Megan Garber is an assistant editor at The Nieman Journalism Lab at Harvard University. In this essay, Garber examines the popular perception that long, in-depth journalism is a dying art. Note that she presents both sides of the issue, although the popular notion, perhaps because it IS the prevailing view, receives only a little treatment in the introduction. This essay requires a certain amount of sophistication and media savvy from its readers. Completing all of the vocabulary and reading the essay at least two or three times should give you enough background to understand the issues Garber discusses.

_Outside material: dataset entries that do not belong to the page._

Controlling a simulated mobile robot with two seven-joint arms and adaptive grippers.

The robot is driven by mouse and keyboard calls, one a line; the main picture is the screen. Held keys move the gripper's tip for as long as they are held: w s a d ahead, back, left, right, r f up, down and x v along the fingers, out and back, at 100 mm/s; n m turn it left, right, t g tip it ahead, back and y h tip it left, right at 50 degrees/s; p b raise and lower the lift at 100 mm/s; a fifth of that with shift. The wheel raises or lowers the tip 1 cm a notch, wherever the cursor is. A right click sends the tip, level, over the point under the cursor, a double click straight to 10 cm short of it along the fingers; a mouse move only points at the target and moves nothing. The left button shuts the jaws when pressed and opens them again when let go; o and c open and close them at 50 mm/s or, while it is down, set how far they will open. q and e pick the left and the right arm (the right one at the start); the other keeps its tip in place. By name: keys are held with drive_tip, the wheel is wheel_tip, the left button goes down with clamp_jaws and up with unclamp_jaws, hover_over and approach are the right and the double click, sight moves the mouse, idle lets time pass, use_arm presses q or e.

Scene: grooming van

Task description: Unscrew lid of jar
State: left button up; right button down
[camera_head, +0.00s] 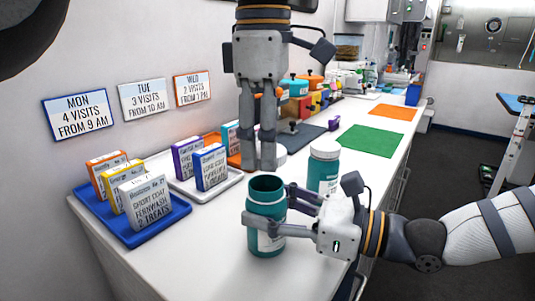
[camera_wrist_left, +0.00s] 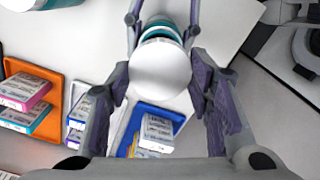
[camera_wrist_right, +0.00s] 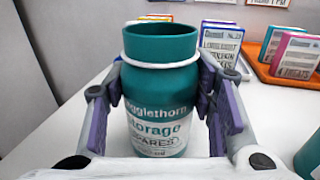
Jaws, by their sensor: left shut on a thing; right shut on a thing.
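A teal jar (camera_head: 266,218) with a pale label and a white ring round its neck stands upright on the counter. Its dark mouth is open in the head view, and its front fills the right wrist view (camera_wrist_right: 160,115). My right gripper (camera_head: 265,222) is shut on the jar's body from the right. My left gripper (camera_head: 266,166) points down above and just behind the jar's mouth. It is shut on the white lid (camera_wrist_left: 160,70), which is round and shows between its fingers in the left wrist view. The fingers hide most of the lid in the head view.
A second teal jar (camera_head: 323,172) with a white lid stands close by, behind my right gripper. A blue tray (camera_head: 150,228) and a white tray (camera_head: 222,188) with boxes are at the left. A green mat (camera_head: 372,140) lies farther back.

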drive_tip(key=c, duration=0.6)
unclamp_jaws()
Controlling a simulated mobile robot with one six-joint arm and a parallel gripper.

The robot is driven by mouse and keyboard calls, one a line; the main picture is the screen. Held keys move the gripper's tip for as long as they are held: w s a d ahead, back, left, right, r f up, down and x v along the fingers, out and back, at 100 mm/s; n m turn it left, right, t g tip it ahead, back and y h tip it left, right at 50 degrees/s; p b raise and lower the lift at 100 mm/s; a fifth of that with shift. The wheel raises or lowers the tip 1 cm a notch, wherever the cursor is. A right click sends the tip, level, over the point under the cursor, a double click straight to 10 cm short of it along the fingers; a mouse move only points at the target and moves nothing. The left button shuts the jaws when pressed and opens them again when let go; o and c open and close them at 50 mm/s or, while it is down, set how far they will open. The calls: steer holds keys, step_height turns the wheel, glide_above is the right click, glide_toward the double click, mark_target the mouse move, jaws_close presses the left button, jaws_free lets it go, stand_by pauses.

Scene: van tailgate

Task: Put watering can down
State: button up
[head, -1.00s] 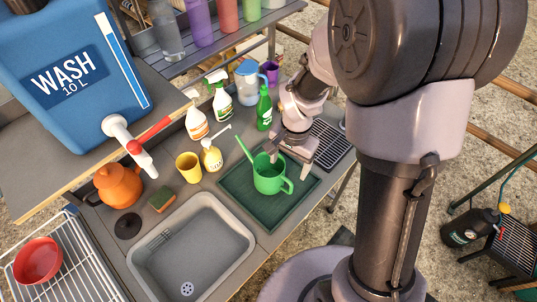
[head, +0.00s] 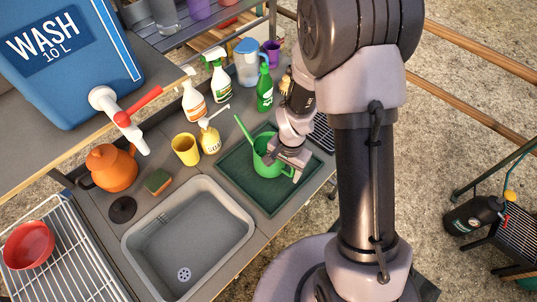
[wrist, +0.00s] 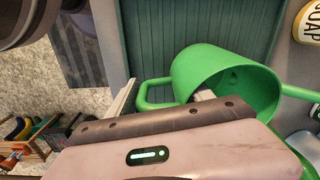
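The green watering can (head: 262,166) stands on the dark green ribbed tray (head: 271,207) to the right of the sink, its spout pointing up and left. In the wrist view the can (wrist: 226,68) shows its open mouth, with its loop handle (wrist: 153,92) at the left. My gripper (head: 284,164) is at the handle side of the can. Its fingers are spread apart, one beyond the handle and one at the can's mouth. The wrist view also shows the gripper (wrist: 165,96), whose body hides the lower part of the can.
The grey sink (head: 190,238) is left of the tray. A soap bottle (head: 209,137), yellow cup (head: 186,150), green bottle (head: 264,90) and spray bottles (head: 218,77) stand behind. A sponge (head: 158,182) and orange kettle (head: 111,168) are further left.

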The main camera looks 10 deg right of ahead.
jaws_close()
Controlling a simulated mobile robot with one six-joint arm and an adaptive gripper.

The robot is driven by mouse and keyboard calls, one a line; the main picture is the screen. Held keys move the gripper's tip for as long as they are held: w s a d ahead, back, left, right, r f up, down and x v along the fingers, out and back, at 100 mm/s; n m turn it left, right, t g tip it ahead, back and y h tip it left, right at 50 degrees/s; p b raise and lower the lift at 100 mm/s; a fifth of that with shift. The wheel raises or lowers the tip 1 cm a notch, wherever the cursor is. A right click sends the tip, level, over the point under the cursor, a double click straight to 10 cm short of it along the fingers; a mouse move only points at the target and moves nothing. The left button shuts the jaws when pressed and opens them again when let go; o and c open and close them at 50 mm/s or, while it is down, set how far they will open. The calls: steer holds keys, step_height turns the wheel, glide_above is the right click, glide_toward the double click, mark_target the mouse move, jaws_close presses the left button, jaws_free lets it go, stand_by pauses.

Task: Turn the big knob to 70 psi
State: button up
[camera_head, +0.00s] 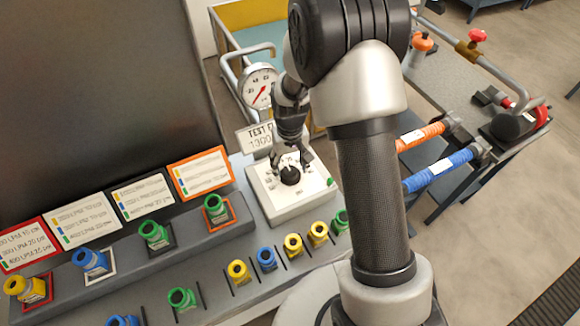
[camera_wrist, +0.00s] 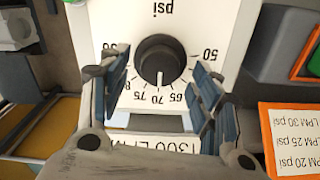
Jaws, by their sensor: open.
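The big knob (camera_head: 290,175) is black and round, on a white panel (camera_head: 265,196) in the head view. In the wrist view the knob (camera_wrist: 157,62) shows upside down at the centre, with psi numbers around it. Its white mark points at about 70, between 75 and 65. My gripper (camera_head: 290,157) is open over the knob in the head view. In the wrist view, its two fingers (camera_wrist: 160,80) appear on either side of the knob with gaps between. I cannot tell how far the fingertips are above the panel.
A round gauge (camera_head: 261,86) with a red needle stands behind the panel, near a sign (camera_head: 257,138). Several coloured valves or fittings (camera_head: 238,271) line the bench at the front left. Labelled cards (camera_head: 201,172) stand behind them. My arm hides part of the bench's right side.

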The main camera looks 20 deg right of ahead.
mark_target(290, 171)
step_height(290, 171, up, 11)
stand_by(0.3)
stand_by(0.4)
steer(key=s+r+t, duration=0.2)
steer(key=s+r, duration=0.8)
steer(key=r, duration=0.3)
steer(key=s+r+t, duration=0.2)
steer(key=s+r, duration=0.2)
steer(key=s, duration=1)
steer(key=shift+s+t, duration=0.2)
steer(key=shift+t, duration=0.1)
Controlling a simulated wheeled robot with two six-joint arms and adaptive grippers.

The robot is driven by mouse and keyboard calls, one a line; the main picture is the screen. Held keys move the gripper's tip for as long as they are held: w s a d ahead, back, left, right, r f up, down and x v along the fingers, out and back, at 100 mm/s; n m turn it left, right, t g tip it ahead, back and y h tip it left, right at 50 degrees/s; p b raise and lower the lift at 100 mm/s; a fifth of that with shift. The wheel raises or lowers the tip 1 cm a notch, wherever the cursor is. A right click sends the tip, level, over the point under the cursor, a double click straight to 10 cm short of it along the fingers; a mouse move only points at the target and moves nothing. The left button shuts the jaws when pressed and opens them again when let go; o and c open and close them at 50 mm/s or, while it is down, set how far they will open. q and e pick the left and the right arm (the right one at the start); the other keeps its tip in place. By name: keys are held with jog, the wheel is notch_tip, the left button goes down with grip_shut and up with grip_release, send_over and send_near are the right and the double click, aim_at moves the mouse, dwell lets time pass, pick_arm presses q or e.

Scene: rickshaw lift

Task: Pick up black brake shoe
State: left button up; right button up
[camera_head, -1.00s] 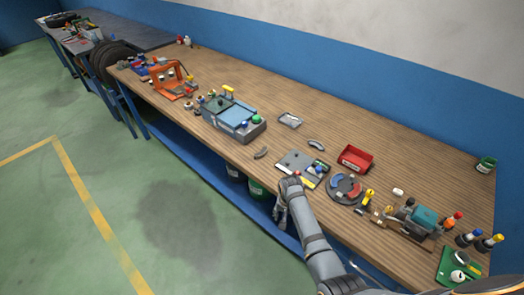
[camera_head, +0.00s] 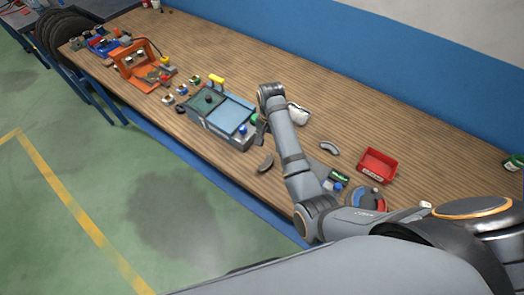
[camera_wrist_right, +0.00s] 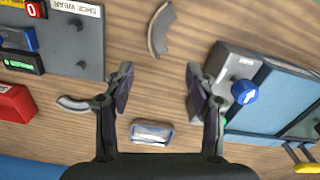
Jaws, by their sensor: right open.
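A dark grey curved shoe (camera_head: 265,163) lies on the wooden table near its front edge; it also shows at the top of the right wrist view (camera_wrist_right: 160,30). A second curved grey shoe (camera_head: 329,148) lies farther back, by the red bin, and shows beyond the left finger in the wrist view (camera_wrist_right: 73,103). I cannot tell for sure which is the black one. My right gripper (camera_wrist_right: 160,80) is open and empty above bare table between the two shoes, with the first shoe ahead of its fingertips. In the head view its fingers are largely hidden by the arm. My left gripper is not in view.
A grey-blue box with knobs (camera_head: 222,115) stands close to the right gripper. A small pale tray (camera_wrist_right: 152,132) lies beneath the gripper's near side. A panel marked "shoe wear" (camera_wrist_right: 62,40) and a red bin (camera_head: 377,166) are on the other side.

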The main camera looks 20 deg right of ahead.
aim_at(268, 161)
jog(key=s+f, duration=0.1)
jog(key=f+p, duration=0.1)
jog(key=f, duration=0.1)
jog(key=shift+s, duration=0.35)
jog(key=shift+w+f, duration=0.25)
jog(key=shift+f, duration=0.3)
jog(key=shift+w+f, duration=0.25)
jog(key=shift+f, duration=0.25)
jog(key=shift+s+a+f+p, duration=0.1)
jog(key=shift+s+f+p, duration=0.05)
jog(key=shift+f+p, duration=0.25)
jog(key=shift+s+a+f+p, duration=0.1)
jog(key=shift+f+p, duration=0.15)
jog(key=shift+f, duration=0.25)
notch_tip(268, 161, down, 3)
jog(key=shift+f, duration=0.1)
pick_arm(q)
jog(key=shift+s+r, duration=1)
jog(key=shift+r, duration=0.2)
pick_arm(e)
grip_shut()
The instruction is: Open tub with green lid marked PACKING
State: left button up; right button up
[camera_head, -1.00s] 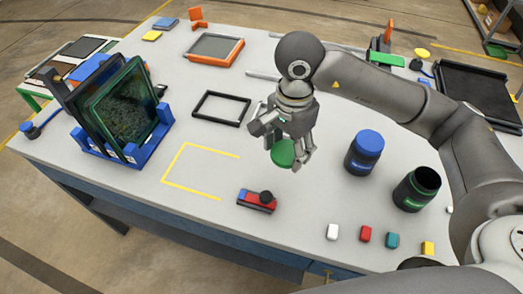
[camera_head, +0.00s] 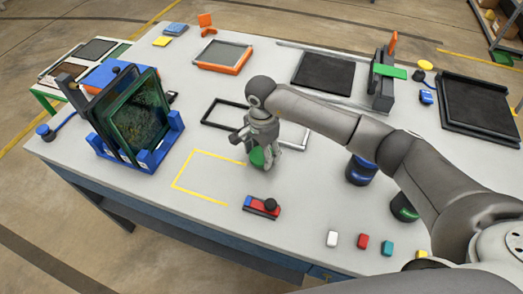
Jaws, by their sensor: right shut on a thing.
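My right gripper (camera_head: 265,157) points down over the middle of the table, shut on a round green lid (camera_head: 257,158). I cannot tell whether the lid touches the table. The dark tub with green markings (camera_head: 402,209) stands at the right, apart from the lid, and my right arm hides its top. A dark tub with blue markings (camera_head: 361,171) stands upright beside it, partly behind my arm. The word PACKING is not readable. My left gripper is not in view.
A yellow tape outline (camera_head: 203,152) lies left of my gripper, with a black frame (camera_head: 209,119) behind it. A red and blue block with a black knob (camera_head: 262,206) is in front. Several small colored blocks (camera_head: 363,241) line the front edge. A blue rack (camera_head: 150,155) stands left.

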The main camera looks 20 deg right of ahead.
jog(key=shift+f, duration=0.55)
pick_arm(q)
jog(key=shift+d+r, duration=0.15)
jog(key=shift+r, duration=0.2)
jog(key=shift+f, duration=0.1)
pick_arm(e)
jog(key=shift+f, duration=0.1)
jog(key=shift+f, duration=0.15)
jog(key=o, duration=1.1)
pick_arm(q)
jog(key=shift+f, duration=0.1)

- Dr. Martin Luther King, Jr. "I Have a Dream" and Letter from Clergy
During the civil rights era in the United States, a group of white clergymen wrote a letter to The Reverend Martin Luther King, Jr. encouraging him to withdraw his support for peaceful demonstrations. This letter represented popular opinion at the time, especially among the white majority. Dr. King responded with his now famous letter from Birmingham City Jail, where he writes, "Injustice anywhere is a threat to justice everywhere." Reproduced here is the clergymen's letter to Dr. King. Dr. King's "I Have a Dream" speech is included. Notice the connection between the letter and the speech.
In the reading is a link to Dr. King's famous letter.
- Andrew Tanick, "Our Employee Posted What?"
According to corpcounsel.com, "Andrew Tanick is a partner in the Minneapolis office of Ford & Harrison, a national law firm with 18 offices and over 175 attorneys, exclusively representing management in labor and employment issues. He has represented and advised businesses of all sizes in employment litigation and employment policies and practices for over 20 years." In this essay, Tanick explains the issue of Internet usage and its implications in hiring and possibly terminating an employee.